Отсюда, наконец, и роль государства в организации общественных сил, в прикреплении всех слоев населения к государственной службе или тяглу - теория закрепощения и раскрепощения сословий, в которой представители государственной школы искали исторического обоснования происхождения крепостного права и в то же время обоснования своей программы крестьянской реформы.

 "Централизация восполняет недостаток внутренней связи, условливается этим недостатком и, разумеется, благодетельна и необходима, ибо без нее все бы распалось и разбрелось: это хирургическая повязка на больном члене"2.

В самую концепцию государственной школы Соловьев вносит при этом два новых элемента, едва намеченных в ней ранее.

Это, во-первых, борьба с "азиатцами", или, по выражению Соловьева, "борьба леса со степью", - длительная борьба русского народа с кочевыми народами Востока, вторгавшимися из Азии в русские степи и сменявшими друг друга в этой борьбе вплоть до XVII века.

М. Н. Покровский в своих историографических лекциях дал яркую характеристику этой темы у Соловьева3. Но он выделил лишь одну отрицательную ее сторону: националистическую, даже расовую трактовку вопроса о самих "азиатцах", к которой иногда скатывался Соловьев, считая народы Востока "неисторическими" народами.

 М. Н. Покровский не заметил другой стороны в постановке этого вопроса: Соловьев рассматривал реальный и, несомненно, существенный исторический факт, которым пытался обосновать задержку исторического развития России, ее отставание от народов Западной Европы.

Действительное значение факта борьбы русского народа с татарами и другими народами было показано классиками марксизма-ленинизма.

Другой стороной этой же темы была проблема колонизации.
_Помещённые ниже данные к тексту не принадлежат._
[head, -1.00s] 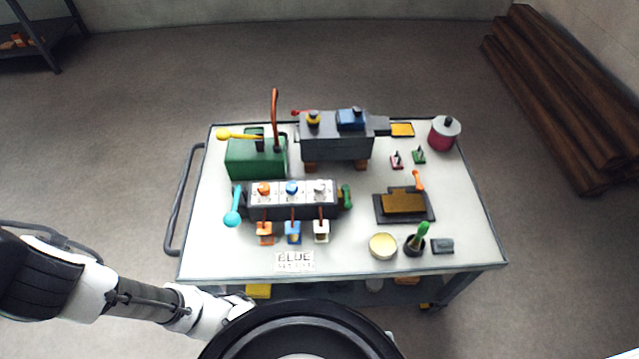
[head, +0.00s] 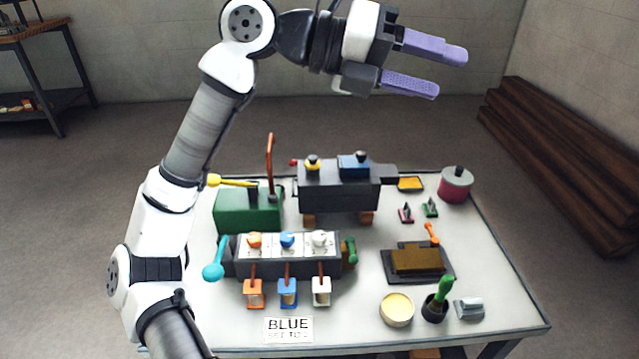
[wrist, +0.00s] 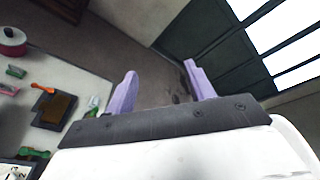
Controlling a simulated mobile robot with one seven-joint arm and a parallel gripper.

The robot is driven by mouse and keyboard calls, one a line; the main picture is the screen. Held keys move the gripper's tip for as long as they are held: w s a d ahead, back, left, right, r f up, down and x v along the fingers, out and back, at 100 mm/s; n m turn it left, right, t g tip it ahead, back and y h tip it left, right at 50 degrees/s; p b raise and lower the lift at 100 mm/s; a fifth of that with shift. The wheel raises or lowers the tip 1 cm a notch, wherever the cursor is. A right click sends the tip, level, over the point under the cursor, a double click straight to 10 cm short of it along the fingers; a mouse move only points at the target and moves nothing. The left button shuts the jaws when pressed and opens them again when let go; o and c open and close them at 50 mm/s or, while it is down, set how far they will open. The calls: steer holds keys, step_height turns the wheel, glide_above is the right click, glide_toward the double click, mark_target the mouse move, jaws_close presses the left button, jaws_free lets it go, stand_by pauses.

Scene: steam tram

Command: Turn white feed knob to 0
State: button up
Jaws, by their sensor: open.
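The white feed knob (head: 320,239) is the rightmost of three knobs on top of a dark box with pale dial plates (head: 337,249) on the table. The orange knob (head: 254,240) and blue knob (head: 287,240) sit to its left. The dial marks are too small to read. My gripper (head: 452,72), with purple fingers, is open and empty, raised high above the back right of the table and far from the knob. In the wrist view my gripper (wrist: 160,82) points away from the white knob, which I cannot make out there.
A green box (head: 245,210) with a yellow lever and a dark grey engine body (head: 338,195) stand behind the knobs. A teal lever (head: 213,272) is at the left. A sign reading BLUE (head: 288,329) lies in front. A pot (head: 456,186) stands at back right.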

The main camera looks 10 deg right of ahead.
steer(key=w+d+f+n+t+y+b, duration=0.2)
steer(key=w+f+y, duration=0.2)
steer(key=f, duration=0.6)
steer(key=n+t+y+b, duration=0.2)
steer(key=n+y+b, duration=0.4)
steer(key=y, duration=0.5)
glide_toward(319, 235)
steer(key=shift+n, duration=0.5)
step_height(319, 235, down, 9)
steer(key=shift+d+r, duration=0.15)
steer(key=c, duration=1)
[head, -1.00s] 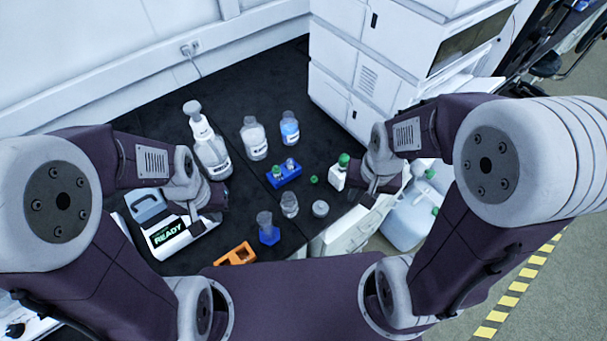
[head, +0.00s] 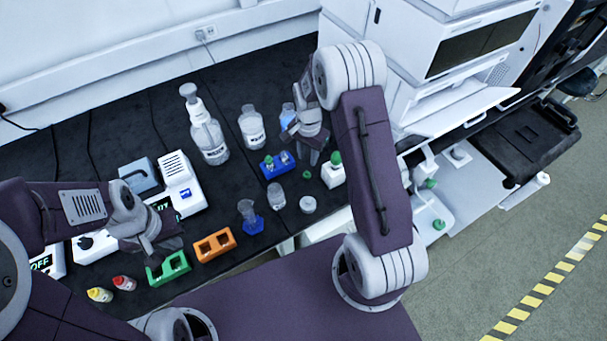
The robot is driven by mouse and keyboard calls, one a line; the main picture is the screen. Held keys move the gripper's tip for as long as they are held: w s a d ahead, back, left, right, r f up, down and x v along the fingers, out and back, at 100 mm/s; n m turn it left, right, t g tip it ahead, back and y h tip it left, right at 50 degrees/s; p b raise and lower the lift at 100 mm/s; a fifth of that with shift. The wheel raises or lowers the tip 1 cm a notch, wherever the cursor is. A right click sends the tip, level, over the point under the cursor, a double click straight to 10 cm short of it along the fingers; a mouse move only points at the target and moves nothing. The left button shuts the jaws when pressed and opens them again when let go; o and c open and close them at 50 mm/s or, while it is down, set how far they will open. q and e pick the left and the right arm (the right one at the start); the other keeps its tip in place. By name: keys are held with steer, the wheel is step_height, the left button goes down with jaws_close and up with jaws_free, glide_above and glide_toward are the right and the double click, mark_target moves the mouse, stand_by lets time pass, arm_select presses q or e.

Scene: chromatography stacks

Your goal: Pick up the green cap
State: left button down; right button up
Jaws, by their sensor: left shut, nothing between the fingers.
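The small green cap (head: 306,174) lies on the black bench top, between the blue vial rack (head: 270,169) and a white bottle with a green top (head: 333,172). My right gripper (head: 314,160) hangs just above and behind the green cap in the picture, apart from it. Its fingers are small and dark, and whether they are open is unclear. My left gripper (head: 150,256) is shut and empty, at the left over the bench near the green rack (head: 168,268).
A clear jar (head: 276,197) and a white-lidded container (head: 308,205) stand in front of the cap. Larger bottles (head: 208,138) stand behind the blue rack. An orange rack (head: 214,245) is at the front edge. A white instrument stack (head: 400,60) bounds the right.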

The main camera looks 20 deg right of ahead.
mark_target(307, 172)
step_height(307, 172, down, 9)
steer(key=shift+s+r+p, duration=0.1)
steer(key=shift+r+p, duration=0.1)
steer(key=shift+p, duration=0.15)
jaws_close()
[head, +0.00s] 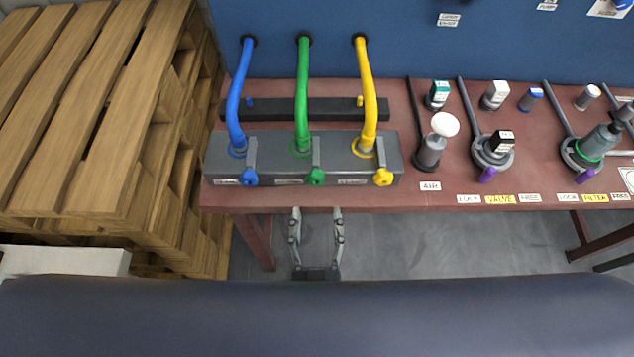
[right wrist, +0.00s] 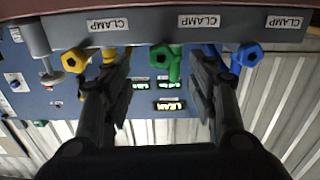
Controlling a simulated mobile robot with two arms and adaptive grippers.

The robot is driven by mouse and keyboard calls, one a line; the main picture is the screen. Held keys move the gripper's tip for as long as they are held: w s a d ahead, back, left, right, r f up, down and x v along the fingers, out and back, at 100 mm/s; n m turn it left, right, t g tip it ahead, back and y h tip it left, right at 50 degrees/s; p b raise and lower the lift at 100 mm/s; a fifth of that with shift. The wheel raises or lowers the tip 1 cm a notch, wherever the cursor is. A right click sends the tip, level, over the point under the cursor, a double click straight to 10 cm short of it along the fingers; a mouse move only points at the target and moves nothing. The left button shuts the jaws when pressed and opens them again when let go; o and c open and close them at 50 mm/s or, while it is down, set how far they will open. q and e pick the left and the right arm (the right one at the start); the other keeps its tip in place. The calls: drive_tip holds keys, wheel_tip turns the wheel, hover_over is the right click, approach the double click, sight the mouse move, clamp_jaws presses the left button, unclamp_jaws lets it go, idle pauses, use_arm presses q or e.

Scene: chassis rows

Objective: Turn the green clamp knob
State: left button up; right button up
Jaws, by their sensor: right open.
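The green clamp knob (head: 316,177) is the middle one of three knobs on the front of a dark grey block (head: 268,142). A green hose (head: 303,85) runs down to the block behind it. My right gripper (head: 316,211) is open and empty, below and in front of the green knob, its fingers pointing toward the block. In the right wrist view the green knob (right wrist: 161,54) shows between the two spread fingers (right wrist: 152,72), beyond their tips and apart from them. My left gripper is not in view.
A blue knob (head: 249,178) and a yellow knob (head: 383,177) flank the green one. The red bench (head: 440,198) carries a plunger (head: 432,148) and valve parts to the right. Wooden pallets (head: 90,110) stand at the left. Grey floor (head: 440,250) shows below the bench.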

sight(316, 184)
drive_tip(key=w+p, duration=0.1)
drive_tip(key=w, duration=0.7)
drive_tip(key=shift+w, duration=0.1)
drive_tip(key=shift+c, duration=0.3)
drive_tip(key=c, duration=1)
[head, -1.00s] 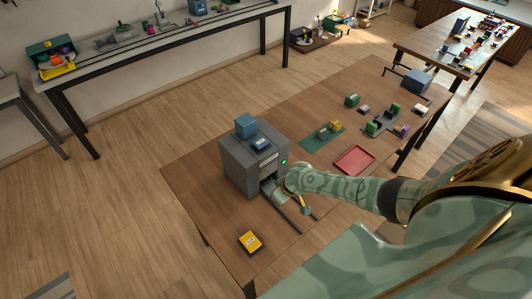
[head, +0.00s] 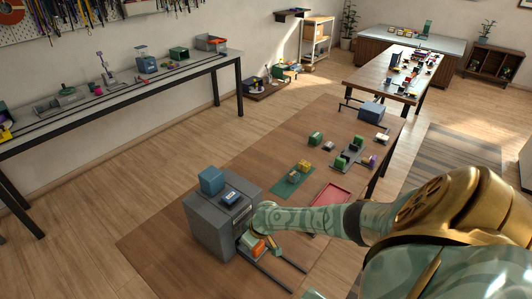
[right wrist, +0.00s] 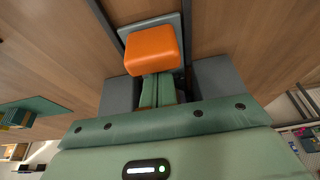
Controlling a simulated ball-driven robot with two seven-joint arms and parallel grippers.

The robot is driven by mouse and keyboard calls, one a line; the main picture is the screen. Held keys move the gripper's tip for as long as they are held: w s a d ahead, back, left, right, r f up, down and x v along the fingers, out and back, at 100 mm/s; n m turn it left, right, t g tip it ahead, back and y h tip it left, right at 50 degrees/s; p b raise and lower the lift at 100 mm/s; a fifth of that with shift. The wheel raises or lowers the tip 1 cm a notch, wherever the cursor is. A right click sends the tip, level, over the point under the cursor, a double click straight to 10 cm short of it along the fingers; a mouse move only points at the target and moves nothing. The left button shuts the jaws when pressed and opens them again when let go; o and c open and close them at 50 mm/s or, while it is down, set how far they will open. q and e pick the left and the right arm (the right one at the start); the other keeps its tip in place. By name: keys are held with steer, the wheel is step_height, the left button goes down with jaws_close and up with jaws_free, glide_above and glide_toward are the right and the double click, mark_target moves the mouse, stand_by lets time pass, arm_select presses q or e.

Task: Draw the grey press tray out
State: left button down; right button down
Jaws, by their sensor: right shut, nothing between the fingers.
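The grey press (head: 217,228) stands on the wooden table, with a blue block (head: 211,180) on its top. An orange block (head: 257,246) shows low at its front, beside my right gripper (head: 272,248). In the right wrist view, the orange block (right wrist: 152,50) lies over the grey tray (right wrist: 177,24), just beyond my right fingertips (right wrist: 158,76). These fingers are shut and empty; I cannot tell whether they touch the tray or block. Much of the tray is hidden under the block. My left gripper is not in view.
Two dark rails (head: 285,270) run out from the press's front over the table. A red tray (head: 332,194) and a green mat (head: 291,181) with small blocks lie farther back. Bare table (head: 160,245) lies left of the press.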

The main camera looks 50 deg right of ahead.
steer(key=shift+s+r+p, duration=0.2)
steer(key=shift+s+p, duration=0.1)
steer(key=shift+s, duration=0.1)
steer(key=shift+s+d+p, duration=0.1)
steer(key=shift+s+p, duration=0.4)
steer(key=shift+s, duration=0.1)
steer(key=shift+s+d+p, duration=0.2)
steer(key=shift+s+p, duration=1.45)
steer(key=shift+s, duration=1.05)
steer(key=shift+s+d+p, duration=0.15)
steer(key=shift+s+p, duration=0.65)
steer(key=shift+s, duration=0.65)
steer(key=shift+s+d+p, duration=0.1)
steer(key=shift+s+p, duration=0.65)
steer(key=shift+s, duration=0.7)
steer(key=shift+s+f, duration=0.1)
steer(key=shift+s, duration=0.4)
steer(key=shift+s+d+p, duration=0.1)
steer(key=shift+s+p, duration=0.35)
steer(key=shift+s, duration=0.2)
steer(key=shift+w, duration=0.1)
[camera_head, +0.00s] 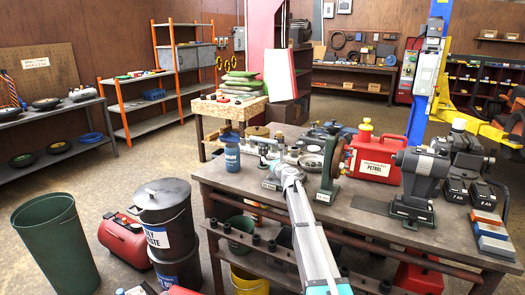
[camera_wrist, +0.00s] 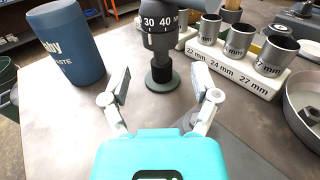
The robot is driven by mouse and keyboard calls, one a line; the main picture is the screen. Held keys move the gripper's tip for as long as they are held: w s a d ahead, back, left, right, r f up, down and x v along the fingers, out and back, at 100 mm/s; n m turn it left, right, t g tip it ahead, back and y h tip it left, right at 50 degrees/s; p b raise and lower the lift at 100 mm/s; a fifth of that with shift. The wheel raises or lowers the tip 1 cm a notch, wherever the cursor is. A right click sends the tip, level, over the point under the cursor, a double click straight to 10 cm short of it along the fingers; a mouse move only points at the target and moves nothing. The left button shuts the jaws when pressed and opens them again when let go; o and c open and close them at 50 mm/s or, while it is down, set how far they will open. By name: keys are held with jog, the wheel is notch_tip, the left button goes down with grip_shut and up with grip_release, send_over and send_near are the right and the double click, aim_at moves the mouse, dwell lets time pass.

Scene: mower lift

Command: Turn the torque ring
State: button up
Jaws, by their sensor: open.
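The torque ring (camera_wrist: 160,20) is a dark ring with white numbers, 30 and 40 showing, at the top middle of the wrist view. It sits on a dark upright post with a round foot on the bench, and its top is cut off by the frame. My gripper (camera_wrist: 160,85) is open, with its two grey fingers apart on either side of the post's lower part. The fingers point towards the post and nothing is between their pads. In the head view my gripper (camera_head: 287,172) is over the bench's near left part; the ring cannot be made out there.
A blue can (camera_wrist: 68,42) stands left of the post.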

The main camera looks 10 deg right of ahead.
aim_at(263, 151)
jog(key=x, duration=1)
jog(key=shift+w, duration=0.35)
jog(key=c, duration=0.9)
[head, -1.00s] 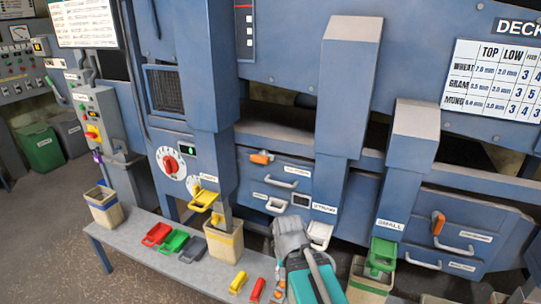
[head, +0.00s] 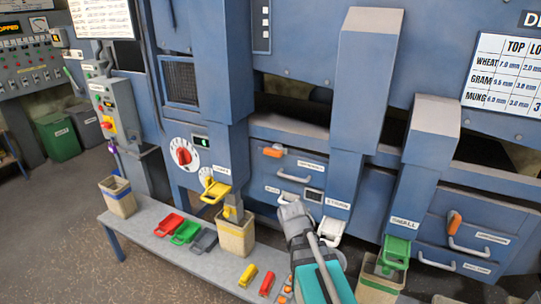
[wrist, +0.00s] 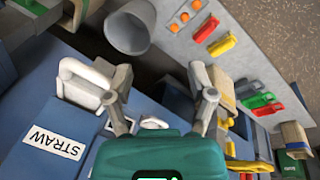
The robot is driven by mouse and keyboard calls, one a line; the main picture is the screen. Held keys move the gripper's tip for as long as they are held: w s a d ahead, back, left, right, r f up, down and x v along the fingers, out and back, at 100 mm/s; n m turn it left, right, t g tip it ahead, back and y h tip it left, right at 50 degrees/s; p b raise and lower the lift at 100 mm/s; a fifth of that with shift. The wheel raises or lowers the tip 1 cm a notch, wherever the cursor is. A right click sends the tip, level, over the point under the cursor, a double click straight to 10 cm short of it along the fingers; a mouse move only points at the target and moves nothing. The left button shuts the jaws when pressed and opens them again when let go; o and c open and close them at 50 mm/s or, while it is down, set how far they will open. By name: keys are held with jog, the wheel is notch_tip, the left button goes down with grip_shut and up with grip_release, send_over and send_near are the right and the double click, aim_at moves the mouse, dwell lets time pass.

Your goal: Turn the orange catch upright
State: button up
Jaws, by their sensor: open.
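An orange catch (head: 272,152) lies sideways at the top left of the left blue drawer front (head: 262,180) in the head view. A second orange catch (head: 454,223) stands nearly upright on the right drawer front. My gripper (head: 292,214) is below and slightly right of the sideways catch, clear of it, in front of the lower drawer area. In the wrist view my gripper (wrist: 163,94) has its fingers spread with nothing between them. Neither orange catch can be made out in the wrist view.
The white straw spout (head: 331,230) is just right of my gripper and also shows in the wrist view (wrist: 84,82). White drawer handles (head: 293,175) jut out nearby. The grey bench (head: 160,240) carries coloured scoops, bins and a yellow spout's bucket (head: 236,236).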

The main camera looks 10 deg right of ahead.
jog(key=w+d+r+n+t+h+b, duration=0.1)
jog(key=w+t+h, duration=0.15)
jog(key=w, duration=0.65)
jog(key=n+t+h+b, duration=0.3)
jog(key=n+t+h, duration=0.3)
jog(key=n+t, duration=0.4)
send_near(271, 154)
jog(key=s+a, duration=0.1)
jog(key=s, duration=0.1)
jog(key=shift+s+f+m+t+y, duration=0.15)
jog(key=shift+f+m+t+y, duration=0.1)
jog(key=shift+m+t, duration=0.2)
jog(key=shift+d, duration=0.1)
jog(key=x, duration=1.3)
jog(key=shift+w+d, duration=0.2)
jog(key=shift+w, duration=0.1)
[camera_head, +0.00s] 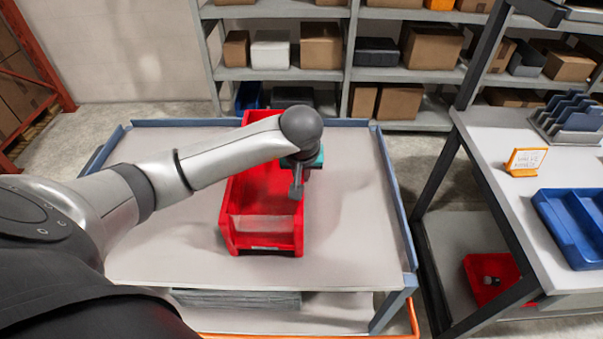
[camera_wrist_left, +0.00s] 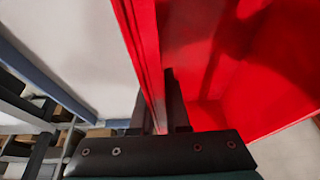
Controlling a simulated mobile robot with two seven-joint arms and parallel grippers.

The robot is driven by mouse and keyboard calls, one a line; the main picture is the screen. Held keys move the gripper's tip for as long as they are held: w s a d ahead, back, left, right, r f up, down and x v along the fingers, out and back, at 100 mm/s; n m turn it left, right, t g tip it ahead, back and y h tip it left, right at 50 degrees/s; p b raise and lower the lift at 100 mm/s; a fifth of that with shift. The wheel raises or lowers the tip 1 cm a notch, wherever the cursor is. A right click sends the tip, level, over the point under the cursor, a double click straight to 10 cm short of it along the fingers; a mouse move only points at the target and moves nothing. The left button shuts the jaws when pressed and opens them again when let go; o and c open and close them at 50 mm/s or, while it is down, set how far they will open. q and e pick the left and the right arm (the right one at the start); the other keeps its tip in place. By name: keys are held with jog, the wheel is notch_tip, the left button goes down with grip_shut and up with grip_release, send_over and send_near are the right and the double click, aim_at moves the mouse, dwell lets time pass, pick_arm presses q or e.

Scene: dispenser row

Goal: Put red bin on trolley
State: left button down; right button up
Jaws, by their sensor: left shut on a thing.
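The red bin (camera_head: 264,234) is over the middle of the trolley (camera_head: 352,230), a grey top with blue side rails. It sits upright and appears to rest on the top, though a small gap beneath it cannot be ruled out. My left gripper (camera_head: 297,188) points down at the bin's right wall and is shut on it. In the left wrist view the wall of the bin (camera_wrist_left: 235,75) passes between the fingers of the gripper (camera_wrist_left: 158,108). My forearm hides part of the bin's far half. My right gripper is not in view.
A shelf rack (camera_head: 290,75) with boxes stands behind the trolley. A workbench (camera_head: 500,150) on the right carries a blue tray (camera_head: 575,222), a small orange sign (camera_head: 526,161) and a dark rack. Another red bin (camera_head: 490,280) is below it. The trolley top around the bin is clear.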

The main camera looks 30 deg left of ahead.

Колонизация - это "наступление леса на степь", Европы на Азию, второй этап борьбы с "азиатцами".

 Теория колонизации приобретает, таким образом, тот же националистический характер, превращается в своеобразное выражение особой исторической миссии русского народа.

Если борьба с кочевниками объясняла отставание исторического развития России, то колонизация должна была дать обоснование развития и складывания национальной основы русского государства, постепенно создававшегося в процессе исторического развития.

 Здесь сказывается ограниченность теории Соловьева, неспособной раскрыть реальное единство в многообразии исторической действительности, разрешенное марксистским учением о многонациональном государстве.

 

1 "История России". Кн. 3, стб. 645.

2 Там же.

3 В лекциях "Борьба классов и русская историческая литература". См. в сборнике Покровский М. Н. "Историческая наука и борьба классов". Вып. 1. М. -Л. 1933.

стр. 100

И все-таки уже в этих внутренних изменениях схемы заключалась известная попытка придать чисто формальной схеме государственной школы характер органического развития.

Две концепции, столкнувшиеся в историческом мировоззрении Соловьева, неизбежно должны были видоизменить одна другую.

 Теория органического развития позволила Соловьеву частично преодолеть ограниченность государственной школы, а учение последней в известной мере исказило основные положения органической теории.

7

Для Чичерина, главного теоретика государственной школы, географические условия объясняют разрыв между обществом и государством, их действие чисто отрицательное: они снимают проблему общественного развития, упраздняют народ как действующую силу, чтобы развязать руки государству.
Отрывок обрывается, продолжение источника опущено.